[FFmpeg-devel] [PATCH] avformat/options_table: Set the default maximum number of streams to 100
wm4
nfxjfg at googlemail.com
Fri Dec 9 11:10:29 EET 2016
On Thu, 8 Dec 2016 20:57:05 +0100
Michael Niedermayer <michael at niedermayer.cc> wrote:
> On Thu, Dec 08, 2016 at 07:48:46PM +0100, wm4 wrote:
> > On Thu, 8 Dec 2016 19:36:20 +0100
> > Michael Niedermayer <michael at niedermayer.cc> wrote:
> >
> > > On Thu, Dec 08, 2016 at 07:25:59PM +0100, wm4 wrote:
> > > > On Thu, 8 Dec 2016 18:37:42 +0100
> > > > Michael Niedermayer <michael at niedermayer.cc> wrote:
> > > >
> > > > > Suggested-by: Andreas Cadhalpun <andreas.cadhalpun at googlemail.com>
> > > > > Signed-off-by: Michael Niedermayer <michael at niedermayer.cc>
> > > > > ---
> > > > > libavformat/options_table.h | 2 +-
> > > > > 1 file changed, 1 insertion(+), 1 deletion(-)
> > > > >
> > > > > diff --git a/libavformat/options_table.h b/libavformat/options_table.h
> > > > > index d5448e503f..19cb87ae4e 100644
> > > > > --- a/libavformat/options_table.h
> > > > > +++ b/libavformat/options_table.h
> > > > > @@ -105,7 +105,7 @@ static const AVOption avformat_options[] = {
> > > > > {"format_whitelist", "List of demuxers that are allowed to be used", OFFSET(format_whitelist), AV_OPT_TYPE_STRING, { .str = NULL }, CHAR_MIN, CHAR_MAX, D },
> > > > > {"protocol_whitelist", "List of protocols that are allowed to be used", OFFSET(protocol_whitelist), AV_OPT_TYPE_STRING, { .str = NULL }, CHAR_MIN, CHAR_MAX, D },
> > > > > {"protocol_blacklist", "List of protocols that are not allowed to be used", OFFSET(protocol_blacklist), AV_OPT_TYPE_STRING, { .str = NULL }, CHAR_MIN, CHAR_MAX, D },
> > > > > -{"max_streams", "maximum number of streams", OFFSET(max_streams), AV_OPT_TYPE_INT, { .i64 = INT_MAX }, 0, INT_MAX, D },
> > > > > +{"max_streams", "maximum number of streams", OFFSET(max_streams), AV_OPT_TYPE_INT, { .i64 = 100 }, 0, INT_MAX, D },
> > > > > {NULL},
> > > > > };
> > > > >
> > > >
> > > > That seems awfully low. Why limit stream count to 100,
> > >
> > > Is this too little for real world streams ?

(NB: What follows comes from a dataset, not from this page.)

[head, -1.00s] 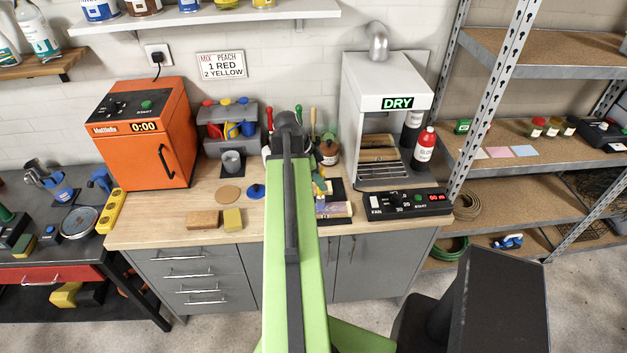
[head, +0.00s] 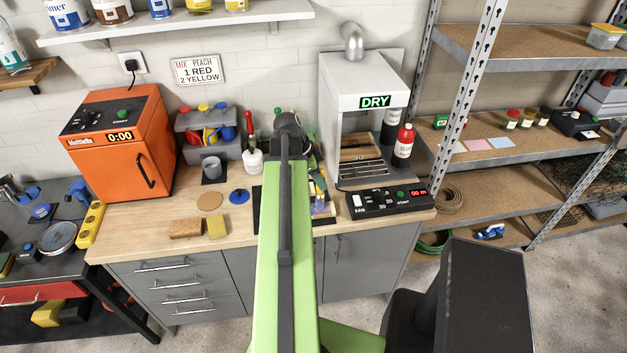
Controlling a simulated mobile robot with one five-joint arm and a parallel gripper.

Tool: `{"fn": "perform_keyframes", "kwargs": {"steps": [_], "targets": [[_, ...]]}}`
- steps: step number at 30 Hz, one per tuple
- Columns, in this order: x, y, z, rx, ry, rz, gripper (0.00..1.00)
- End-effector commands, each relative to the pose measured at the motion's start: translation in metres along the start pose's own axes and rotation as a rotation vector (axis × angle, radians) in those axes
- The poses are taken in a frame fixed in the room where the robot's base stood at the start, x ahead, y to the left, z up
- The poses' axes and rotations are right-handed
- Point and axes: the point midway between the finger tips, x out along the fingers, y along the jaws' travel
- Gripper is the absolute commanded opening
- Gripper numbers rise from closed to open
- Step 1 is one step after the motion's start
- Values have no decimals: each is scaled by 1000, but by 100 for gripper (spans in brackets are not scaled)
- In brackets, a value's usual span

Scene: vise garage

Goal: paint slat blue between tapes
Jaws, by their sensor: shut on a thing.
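My green arm reaches over the bench, and its dark end joint (head: 288,125) is near the back. My gripper is hidden behind the arm, so its jaws and anything in them do not show. A small pale piece with purplish parts (head: 323,208), perhaps the slat with its tapes, lies on the bench just right of my arm, partly covered by it. Its paint cannot be made out. Small yellow and green bits show just behind it, too small to name.
A white dryer reading DRY (head: 365,110) stands at the right, with a black fan panel (head: 387,202) in front and a red bottle (head: 403,146) beside it. An orange mixer (head: 118,145), grey cup (head: 211,168), brown block (head: 185,228) and yellow sponge (head: 217,227) are left. Metal shelving (head: 470,100) stands right.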

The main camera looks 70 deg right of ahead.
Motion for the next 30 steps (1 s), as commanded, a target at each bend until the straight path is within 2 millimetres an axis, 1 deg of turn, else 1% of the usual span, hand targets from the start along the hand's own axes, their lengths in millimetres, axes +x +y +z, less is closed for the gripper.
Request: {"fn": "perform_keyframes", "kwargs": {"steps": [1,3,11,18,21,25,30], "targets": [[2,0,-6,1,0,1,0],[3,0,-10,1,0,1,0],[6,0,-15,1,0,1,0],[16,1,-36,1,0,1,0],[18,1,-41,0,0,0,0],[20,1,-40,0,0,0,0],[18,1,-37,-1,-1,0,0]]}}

> > > what limit would not interfere with a positive user experience ?
> > >
> > >
> > > > while allowing
> > > > e.g. 2GB large font attachments?
> > >
> > > theres no limit on attachments currently except the natural int size
> > > we may want to have a tighter limit there too
> > >
> > >
> >
> > This will lead to thousands of options tuning various limits that
> > 1. nobody wants to use, 2. even if they want, will not find, and 3. are
> > ugly and intrusive.
> >
> > And then there'll probably still be a way to easily OOM ffmpeg, and
> > using a sandbox will still be superior over setting these options.
>
> Ive implemented the generic solution with one parameter in
> [FFmpeg-devel] [PATCH 3/3] avutil/mem: Support limiting the heap usage
>
> which you and others dont like
> i understand why this isnt liked and i understand why many seperate
> options arent liked but
>
> Either of them is needed or FFmpeg cannot saftely be used via normal
> lib mechanisms and must be run as a seperate process that the main
> app has to expect to crash with out of memory. (if the input is
> untrusted media)
>
> This is something the community must decide.
> A. Is a heap limit for av_*alloc*() acceptable ?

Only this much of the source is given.